Kekompakan menjadi hal pokok bagi sebuah tim untuk
mencapai prestasi maksimal. Kekompakan sendiri secara umum dapat didefinisikan
sebagai tingkatan dimana anggota suatu kelompok atau tim merasa saling terikat
pada kelompoknya. Agar dapat terciptanya kekompakan, kerjasama yang baik,
kebersamaan, diperlukan pengertian, komitmen untuk mau berkorban oleh setiap
anggota tim, guna mencapai prestasi yang terbaik.

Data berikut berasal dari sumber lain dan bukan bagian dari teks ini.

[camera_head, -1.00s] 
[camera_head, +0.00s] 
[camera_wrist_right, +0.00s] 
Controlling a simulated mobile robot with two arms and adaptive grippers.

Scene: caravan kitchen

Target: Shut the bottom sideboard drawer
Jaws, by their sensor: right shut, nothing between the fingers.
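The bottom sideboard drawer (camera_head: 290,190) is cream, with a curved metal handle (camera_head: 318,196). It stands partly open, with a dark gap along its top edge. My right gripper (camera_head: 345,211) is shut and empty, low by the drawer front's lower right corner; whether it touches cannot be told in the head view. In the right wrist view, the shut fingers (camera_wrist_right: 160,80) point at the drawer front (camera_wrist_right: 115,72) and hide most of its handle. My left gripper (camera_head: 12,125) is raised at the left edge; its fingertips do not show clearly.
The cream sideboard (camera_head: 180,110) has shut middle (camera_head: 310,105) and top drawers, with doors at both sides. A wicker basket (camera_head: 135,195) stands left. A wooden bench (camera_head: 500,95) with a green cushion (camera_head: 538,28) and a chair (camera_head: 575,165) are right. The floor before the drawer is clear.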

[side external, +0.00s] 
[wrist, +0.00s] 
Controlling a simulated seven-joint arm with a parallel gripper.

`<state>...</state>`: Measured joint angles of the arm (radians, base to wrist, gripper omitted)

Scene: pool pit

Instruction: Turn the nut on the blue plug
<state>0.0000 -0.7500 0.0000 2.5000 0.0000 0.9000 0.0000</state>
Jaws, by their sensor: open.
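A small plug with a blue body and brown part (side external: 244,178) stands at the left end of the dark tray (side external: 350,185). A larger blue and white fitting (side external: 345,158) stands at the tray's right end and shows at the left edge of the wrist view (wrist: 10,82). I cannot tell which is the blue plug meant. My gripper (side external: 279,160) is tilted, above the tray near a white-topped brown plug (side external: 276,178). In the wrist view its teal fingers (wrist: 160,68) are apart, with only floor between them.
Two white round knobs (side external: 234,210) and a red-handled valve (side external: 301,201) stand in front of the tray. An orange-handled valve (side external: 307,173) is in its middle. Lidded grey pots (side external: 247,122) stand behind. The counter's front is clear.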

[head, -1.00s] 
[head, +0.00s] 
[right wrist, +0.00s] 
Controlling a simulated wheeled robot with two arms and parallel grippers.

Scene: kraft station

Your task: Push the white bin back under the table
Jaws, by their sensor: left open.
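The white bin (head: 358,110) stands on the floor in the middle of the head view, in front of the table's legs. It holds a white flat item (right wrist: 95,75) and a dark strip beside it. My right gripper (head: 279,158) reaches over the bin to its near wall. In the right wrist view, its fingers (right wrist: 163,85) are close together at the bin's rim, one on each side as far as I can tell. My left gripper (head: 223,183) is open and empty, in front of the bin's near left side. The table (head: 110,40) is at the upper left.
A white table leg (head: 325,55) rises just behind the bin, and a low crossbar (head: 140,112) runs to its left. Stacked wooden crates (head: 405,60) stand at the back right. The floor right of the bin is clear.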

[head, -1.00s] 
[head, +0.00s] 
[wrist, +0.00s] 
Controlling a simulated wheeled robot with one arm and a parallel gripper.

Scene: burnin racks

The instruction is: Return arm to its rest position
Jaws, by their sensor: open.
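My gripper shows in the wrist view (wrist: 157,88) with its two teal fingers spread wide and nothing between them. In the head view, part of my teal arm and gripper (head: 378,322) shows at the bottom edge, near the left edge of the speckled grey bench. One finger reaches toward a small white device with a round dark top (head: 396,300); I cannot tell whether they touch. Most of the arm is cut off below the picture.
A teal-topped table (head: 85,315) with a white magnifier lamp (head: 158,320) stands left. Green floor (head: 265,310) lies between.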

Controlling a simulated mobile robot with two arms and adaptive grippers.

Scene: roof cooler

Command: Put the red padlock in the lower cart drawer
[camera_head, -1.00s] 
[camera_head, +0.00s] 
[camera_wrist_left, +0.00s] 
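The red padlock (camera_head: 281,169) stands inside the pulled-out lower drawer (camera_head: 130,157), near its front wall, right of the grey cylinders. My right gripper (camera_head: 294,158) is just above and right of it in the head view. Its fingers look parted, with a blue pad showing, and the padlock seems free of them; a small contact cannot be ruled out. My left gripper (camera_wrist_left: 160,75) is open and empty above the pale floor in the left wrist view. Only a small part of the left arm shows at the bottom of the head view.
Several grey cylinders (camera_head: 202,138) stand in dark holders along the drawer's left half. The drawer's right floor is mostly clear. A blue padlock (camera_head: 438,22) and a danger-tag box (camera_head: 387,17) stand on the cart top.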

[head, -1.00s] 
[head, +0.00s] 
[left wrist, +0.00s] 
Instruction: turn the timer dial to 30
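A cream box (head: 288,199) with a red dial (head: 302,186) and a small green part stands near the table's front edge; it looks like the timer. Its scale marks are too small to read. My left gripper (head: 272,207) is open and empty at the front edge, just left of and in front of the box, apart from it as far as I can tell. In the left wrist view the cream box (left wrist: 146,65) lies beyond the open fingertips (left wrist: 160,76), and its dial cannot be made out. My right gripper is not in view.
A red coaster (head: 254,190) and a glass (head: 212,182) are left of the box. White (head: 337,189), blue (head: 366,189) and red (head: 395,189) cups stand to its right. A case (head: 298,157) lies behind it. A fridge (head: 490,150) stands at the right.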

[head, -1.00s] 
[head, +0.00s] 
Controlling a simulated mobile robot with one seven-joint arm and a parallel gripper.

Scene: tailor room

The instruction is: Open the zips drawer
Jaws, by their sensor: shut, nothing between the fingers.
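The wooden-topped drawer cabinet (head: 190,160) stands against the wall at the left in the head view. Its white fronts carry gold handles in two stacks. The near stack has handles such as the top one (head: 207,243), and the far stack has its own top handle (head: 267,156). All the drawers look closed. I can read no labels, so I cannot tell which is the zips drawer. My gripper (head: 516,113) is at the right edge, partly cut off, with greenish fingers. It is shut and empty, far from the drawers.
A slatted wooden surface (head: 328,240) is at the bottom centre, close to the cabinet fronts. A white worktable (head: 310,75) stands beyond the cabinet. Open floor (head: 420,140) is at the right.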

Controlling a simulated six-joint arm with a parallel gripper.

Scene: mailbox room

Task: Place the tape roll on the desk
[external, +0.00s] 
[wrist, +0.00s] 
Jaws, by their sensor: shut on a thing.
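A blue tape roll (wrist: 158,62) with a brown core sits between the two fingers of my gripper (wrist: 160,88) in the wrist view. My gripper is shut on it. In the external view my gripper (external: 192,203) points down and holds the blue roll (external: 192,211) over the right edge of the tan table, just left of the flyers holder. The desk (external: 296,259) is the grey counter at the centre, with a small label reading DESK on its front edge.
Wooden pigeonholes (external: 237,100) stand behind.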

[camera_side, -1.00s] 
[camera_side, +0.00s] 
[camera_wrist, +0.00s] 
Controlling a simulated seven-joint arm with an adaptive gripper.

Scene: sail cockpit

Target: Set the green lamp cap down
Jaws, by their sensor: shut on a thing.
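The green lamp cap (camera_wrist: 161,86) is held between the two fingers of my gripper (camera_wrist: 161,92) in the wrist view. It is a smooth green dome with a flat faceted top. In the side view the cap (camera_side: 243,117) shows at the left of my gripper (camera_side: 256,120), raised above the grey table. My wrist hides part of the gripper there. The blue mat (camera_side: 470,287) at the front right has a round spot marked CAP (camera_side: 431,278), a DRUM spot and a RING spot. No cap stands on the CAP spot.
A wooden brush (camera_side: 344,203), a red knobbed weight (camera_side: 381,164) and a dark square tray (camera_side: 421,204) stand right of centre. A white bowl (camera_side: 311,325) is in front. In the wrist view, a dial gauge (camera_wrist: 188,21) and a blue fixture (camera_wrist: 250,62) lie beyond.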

Apabila kohesi kelompok sudah terjalin dengan sangat baik,
maka yang terjadi selanjutnya ialah akan terbentuk yang namanya kekuatan
kelompok. Cartwright dan Zander (dalam Husdarta, 2011:106) mengungkapkan
“kohesi kelompok yang tinggi mampu menumbuhkan loyalitas terhadap kelompok dan
hal ini bisa menumbuhkan kekuatan kelompok.” Agar menjadi sebuah kelompok yang
mempunyai kekuatan, maka dalam kelompok tersebut harus mempunyai kohesivitas
yang tinggi.
2.
Rumusan Masalah
Kohesivines merupakan hal wajib yang
harus ada dalam sebuah kelompok., bagaimana sebuah kelompok bisa menjadi suatu
kekuatan yang besar apabila tidak terjalin kohesivines didalamnya. Untuk itu
penting sekali untuk mengkaji faktor apa saja yang bisa menimbulkan kohesivines
dalam kelompok?
3.
Tujuan
Tujuan penyusunan makalah ini adalah untuk
mengkaji literature tentang faktor apa saja yang bisa menimbulkan kohesivitas.
PEMBAHASAN
A.
Pengertian
Cohesiveness
Dewi (2007) memberikan defenisi bahwa “kekompakan adalah bekerja sama
secara teratur dan rapi, bersatu padu dalam menghadapi suatu pekerjaan yang biasanya
ditandai adanya saling ketergantungan.” Selanjutnya Mangkuprawira (2009)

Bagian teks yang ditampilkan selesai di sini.